Kedua, fungsi di dalam âdah-mubâh. Para ulama mengatakan bahwa fungsi lain dari niat, selain fungsi yang telah disebutkan sebelumnya, adalah pengubah. Yakni pengubah amal, yang asalnya hanya âdah-mubâh, menjadi amal yang bernilai ibâdah. Imam Sya’rani, di dalam “Lawâqihu al-Anwâr al-Qudsiyyah, mengatakan:
“ومن القوم من يقلب المباح بالنية الصالحة إلى خير، فيثاب عليه ثواب المندوب، كأن ينوي بأكله التقوي على عبادة الله تعالى …” (في مقدمة لواقح الأنوار القدسية)

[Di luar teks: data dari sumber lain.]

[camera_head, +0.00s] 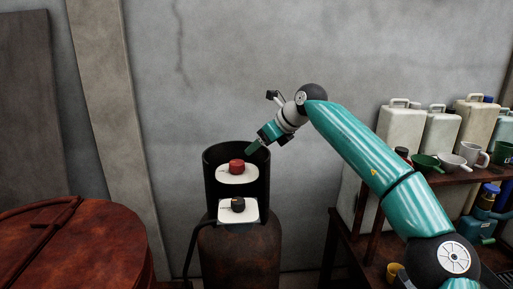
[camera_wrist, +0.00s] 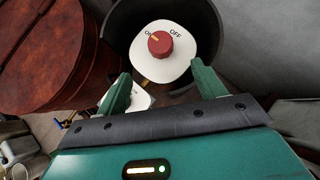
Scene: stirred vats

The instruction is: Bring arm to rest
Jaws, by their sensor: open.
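My gripper (camera_head: 254,147) is at the end of my teal arm, close to the upper rim of the dark cylinder (camera_head: 209,178). In the wrist view my gripper (camera_wrist: 160,90) has its two green fingers wide apart, with nothing between them. Beyond the fingers is a red knob (camera_wrist: 160,44) on a white plate marked ON and OFF; its pointer is toward ON. The red knob (camera_head: 236,167) also shows in the head view, with a black knob (camera_head: 238,204) on a second white plate below it. In the wrist view the lower plate is mostly hidden.
A rusty red lidded vat (camera_head: 75,245) stands at the left. At the right a shelf (camera_head: 440,179) holds jugs (camera_head: 402,124), cups and a green bowl (camera_head: 425,162). A grey wall (camera_head: 220,60) is behind.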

Artinya: “Sebagian kaum ada yang mengubah aktivitas mubâh menjadi sebuah kebaikan (bernilai ibâdah). Ia mengubahnya dengan niat baik. Oleh karena itu, ia mendapatkan pahala sebagaimana pahala mengerjakan hal sunah. Contoh, ia makan berniat supaya kuat beribadah kepada Allah Taala …”
Kesimpulan
Apabila aktivitas itu nyata ibadah, mari perhatikan dan lakukan niat sesuai dengan cara yang benar. Mari kita perbanyak niat kebagusan dalam segala aktivitas yang dilakukan dalam aktivitas âdah. Yang penting bukan aktivitas kemaksiatan, niat bagus akan menjadikan aktivitas sehari-hari kita penuh dengan nilai ibadah.
Mari perhatikan uraian Habib Aidrus bin Umar al-Habsyi rahimahullah:
«من لا يحسن النية يقلد الأكابر من السلف، وينوي ما نووه فيقول عند شروعه في العمل بعد ما يستحضر ما استطاع من النيات: نويت بهذا العمل ما نوى سيدنا الفقيه المقدم مثلا.. وفلان، وفلان، ممن يعلم سعة علمه ومعرفته أو اطلاعه على صالح النيات». ( انتهى نقلا عن «المنهج السوي شرح أصول طريقة السادة آل باعلوي» للعلامة الحبيب زين بن إبراهيم بن سميط، ص: 688)
Artinya: “Siapa saja yang tidak bisa berniat sebagaimana niatnya para ulama salaf, maka setelah selesai menghadirkan niat sebisanya di hati, ia hendaklah ketika melaksanakan suatu amal dengan berniat seperti contoh ini: saya berniat melaksanakan amal ini sesuai dengan niatnya Sayid Faqih Mukaddam, misalnya. Atau sesuai ulama-ulama yang masyhur keilmuannya.”
#Rujukan:
– Habib Sa’d Muhammad bin Alawi al-Aidrus al-Adhramî. 2021. Kitâb an-Niât. Depok: Maktabah Turmusy;
– K.H. M.A Sahal Mahfudh. Tth. Faidlu al-Hajâ. PDF.